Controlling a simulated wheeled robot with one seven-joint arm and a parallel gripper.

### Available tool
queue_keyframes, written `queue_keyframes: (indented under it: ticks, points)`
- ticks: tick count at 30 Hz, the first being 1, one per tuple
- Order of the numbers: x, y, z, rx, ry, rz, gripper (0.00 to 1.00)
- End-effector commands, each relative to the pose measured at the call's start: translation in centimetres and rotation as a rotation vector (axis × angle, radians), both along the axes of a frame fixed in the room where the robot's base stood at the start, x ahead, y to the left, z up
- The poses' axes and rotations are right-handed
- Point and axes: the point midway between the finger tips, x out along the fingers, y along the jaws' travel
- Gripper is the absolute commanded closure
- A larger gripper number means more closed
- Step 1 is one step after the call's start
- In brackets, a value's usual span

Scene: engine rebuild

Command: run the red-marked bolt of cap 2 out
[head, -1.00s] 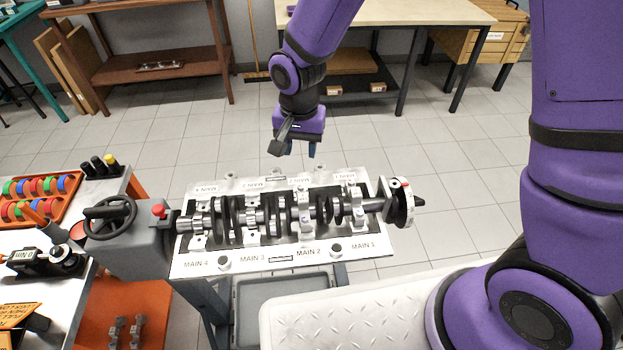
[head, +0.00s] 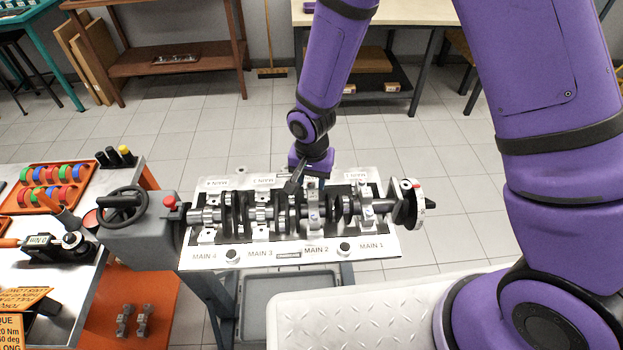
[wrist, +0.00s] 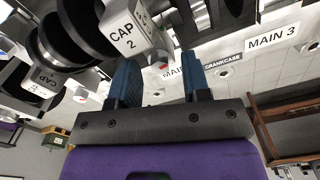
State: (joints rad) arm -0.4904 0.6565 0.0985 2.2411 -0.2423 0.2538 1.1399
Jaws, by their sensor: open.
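Cap 2 (wrist: 122,32) is a grey metal block with a white label, seen at the top of the wrist view. In the head view cap 2 (head: 313,208) sits across the crankshaft (head: 285,213) above the MAIN 2 label.
The crankcase plate (head: 210,260) sits on a stand, with a handwheel (head: 122,208) at its left. A bench with a tray of coloured rings (head: 50,187) and tools is further left. Another cap (wrist: 42,80) shows at left in the wrist view.

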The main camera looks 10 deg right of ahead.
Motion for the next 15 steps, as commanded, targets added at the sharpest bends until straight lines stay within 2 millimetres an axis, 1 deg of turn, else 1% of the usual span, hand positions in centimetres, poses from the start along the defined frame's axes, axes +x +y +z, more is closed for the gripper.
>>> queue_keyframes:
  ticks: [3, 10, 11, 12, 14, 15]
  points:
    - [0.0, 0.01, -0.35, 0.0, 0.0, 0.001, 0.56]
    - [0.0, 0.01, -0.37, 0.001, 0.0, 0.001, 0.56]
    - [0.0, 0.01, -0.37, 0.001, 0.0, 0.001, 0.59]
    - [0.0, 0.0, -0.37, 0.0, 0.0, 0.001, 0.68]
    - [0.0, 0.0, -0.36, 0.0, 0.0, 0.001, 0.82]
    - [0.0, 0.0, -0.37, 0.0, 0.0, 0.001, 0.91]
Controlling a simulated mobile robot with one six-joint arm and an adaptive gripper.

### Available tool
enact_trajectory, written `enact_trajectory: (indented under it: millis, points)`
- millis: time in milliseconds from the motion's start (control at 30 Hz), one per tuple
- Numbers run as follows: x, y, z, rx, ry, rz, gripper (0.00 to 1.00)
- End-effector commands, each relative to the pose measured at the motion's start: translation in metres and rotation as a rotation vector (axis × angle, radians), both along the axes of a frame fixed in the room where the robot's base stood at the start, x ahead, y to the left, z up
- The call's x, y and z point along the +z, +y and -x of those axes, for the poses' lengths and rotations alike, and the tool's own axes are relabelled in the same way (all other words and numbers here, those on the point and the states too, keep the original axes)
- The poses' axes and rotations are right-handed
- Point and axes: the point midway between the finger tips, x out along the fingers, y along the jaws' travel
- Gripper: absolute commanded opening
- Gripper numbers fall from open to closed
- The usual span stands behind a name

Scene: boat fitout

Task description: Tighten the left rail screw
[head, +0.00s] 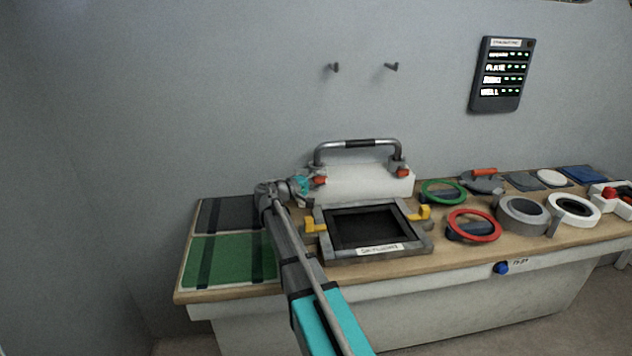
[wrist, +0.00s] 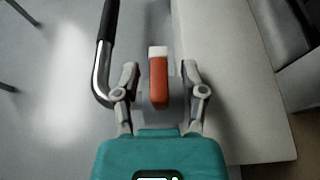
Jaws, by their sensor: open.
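The rail (head: 358,143) is a grey metal bar with a black middle, standing on a white block (head: 357,182) at the back of the bench. The left rail screw (head: 320,181) has an orange-red head at the rail's left foot. A matching right screw (head: 403,172) is at the other foot. My gripper (head: 307,186) is beside the left screw. In the wrist view, the open fingers (wrist: 159,78) stand on either side of the screw's orange-red head with a white end (wrist: 158,84). Gaps show on both sides of it. The bent rail (wrist: 101,75) passes left of the fingers.
A grey framed hatch (head: 370,228) with yellow clips lies in front of the block. Green (head: 443,192) and red (head: 473,225) rings lie to its right. Green and dark panels (head: 230,258) lie left. A status board (head: 502,74) hangs on the wall.

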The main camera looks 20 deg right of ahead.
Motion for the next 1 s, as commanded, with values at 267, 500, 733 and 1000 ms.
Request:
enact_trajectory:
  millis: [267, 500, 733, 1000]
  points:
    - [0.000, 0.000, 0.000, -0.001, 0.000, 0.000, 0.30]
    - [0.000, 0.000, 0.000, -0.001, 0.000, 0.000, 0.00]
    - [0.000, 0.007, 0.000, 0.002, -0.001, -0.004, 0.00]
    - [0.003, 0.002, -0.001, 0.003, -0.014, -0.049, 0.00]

──────────

Your task – Retype the whole listing exactly and leave the pictures out.

Finished task –
Controlling a simulated wheeled robot with one seven-joint arm and a parallel gripper.

### Available tool
queue_keyframes, written `queue_keyframes: (indented under it: ticks, points)`
- ticks: tick count at 30 Hz, the first being 1, one per tuple
- Order of the numbers: x, y, z, rx, ry, rz, gripper (0.00 to 1.00)
- End-effector commands, each relative to the pose measured at the call's start: translation in centimetres and rotation as a rotation vector (axis × angle, radians), both along the axes of a frame fixed in the room where the robot's base stood at the start, x ahead, y to the left, z up
- The poses' axes and rotations are right-handed
- Point and axes: the point midway between the finger tips, x out along the fingers, y along the jaws' travel
- Gripper is the absolute commanded closure
- A larger gripper number means more closed
- Step 1 is one step after the call's start
- In brackets, a value's usual span

Scene: engine rebuild

Command: run the red-marked bolt of cap 2 out
[head, -1.00s] 
[head, +0.00s] 
[wrist, +0.00s] 
State: (joints rad) arm -0.4904 0.6565 0.0985 2.2411 -0.2423 0.2538 1.1399
Jaws, by their sensor: open.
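Cap 2 (wrist: 122,32) is a grey metal block with a white label, seen at the top of the wrist view. In the head view cap 2 (head: 313,208) sits across the crankshaft (head: 285,213) above the MAIN 2 label.
The crankcase plate (head: 210,260) sits on a stand, with a handwheel (head: 122,208) at its left. A bench with a tray of coloured rings (head: 50,187) and tools is further left. Another cap (wrist: 42,80) shows at left in the wrist view.

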The main camera looks 10 deg right of ahead.
Motion for the next 15 steps, as commanded, targets added at the sharpest bends until straight lines stay within 2 millimetres an axis, 1 deg of turn, else 1% of the usual span, hand positions in centimetres, poses from the start along the defined frame's axes, axes +x +y +z, more is closed for the gripper.
>>> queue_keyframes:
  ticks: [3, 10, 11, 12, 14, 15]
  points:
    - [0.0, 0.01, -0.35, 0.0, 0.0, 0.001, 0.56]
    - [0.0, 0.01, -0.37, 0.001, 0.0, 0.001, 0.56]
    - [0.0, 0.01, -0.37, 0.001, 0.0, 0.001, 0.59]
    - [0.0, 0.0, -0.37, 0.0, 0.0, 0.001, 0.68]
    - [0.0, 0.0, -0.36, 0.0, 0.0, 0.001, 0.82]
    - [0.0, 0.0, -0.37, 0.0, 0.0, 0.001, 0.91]
Controlling a simulated mobile robot with one six-joint arm and an adaptive gripper.

### Available tool
enact_trajectory, written `enact_trajectory: (indented under it: millis, points)`
- millis: time in milliseconds from the motion's start (control at 30 Hz), one per tuple
- Numbers run as follows: x, y, z, rx, ry, rz, gripper (0.00 to 1.00)
- End-effector commands, each relative to the pose measured at the motion's start: translation in metres and rotation as a rotation vector (axis × angle, radians), both along the axes of a frame fixed in the room where the robot's base stood at the start, x ahead, y to the left, z up
- The call's x, y and z point along the +z, +y and -x of those axes, for the poses' lengths and rotations alike, and the tool's own axes are relabelled in the same way (all other words and numbers here, those on the point and the states too, keep the original axes)
- The poses' axes and rotations are right-handed
- Point and axes: the point midway between the finger tips, x out along the fingers, y along the jaws' travel
- Gripper: absolute commanded opening
- Gripper numbers fall from open to closed
- The usual span stands behind a name

Scene: boat fitout

Task description: Tighten the left rail screw
[head, +0.00s] 
[wrist, +0.00s] 
Jaws, by their sensor: open.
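The rail (head: 358,143) is a grey metal bar with a black middle, standing on a white block (head: 357,182) at the back of the bench. The left rail screw (head: 320,181) has an orange-red head at the rail's left foot. A matching right screw (head: 403,172) is at the other foot. My gripper (head: 307,186) is beside the left screw. In the wrist view, the open fingers (wrist: 159,78) stand on either side of the screw's orange-red head with a white end (wrist: 158,84). Gaps show on both sides of it. The bent rail (wrist: 101,75) passes left of the fingers.
A grey framed hatch (head: 370,228) with yellow clips lies in front of the block. Green (head: 443,192) and red (head: 473,225) rings lie to its right. Green and dark panels (head: 230,258) lie left. A status board (head: 502,74) hangs on the wall.

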The main camera looks 20 deg right of ahead.
Motion for the next 1 s, as commanded, with values at 267, 500, 733 and 1000 ms.
Request:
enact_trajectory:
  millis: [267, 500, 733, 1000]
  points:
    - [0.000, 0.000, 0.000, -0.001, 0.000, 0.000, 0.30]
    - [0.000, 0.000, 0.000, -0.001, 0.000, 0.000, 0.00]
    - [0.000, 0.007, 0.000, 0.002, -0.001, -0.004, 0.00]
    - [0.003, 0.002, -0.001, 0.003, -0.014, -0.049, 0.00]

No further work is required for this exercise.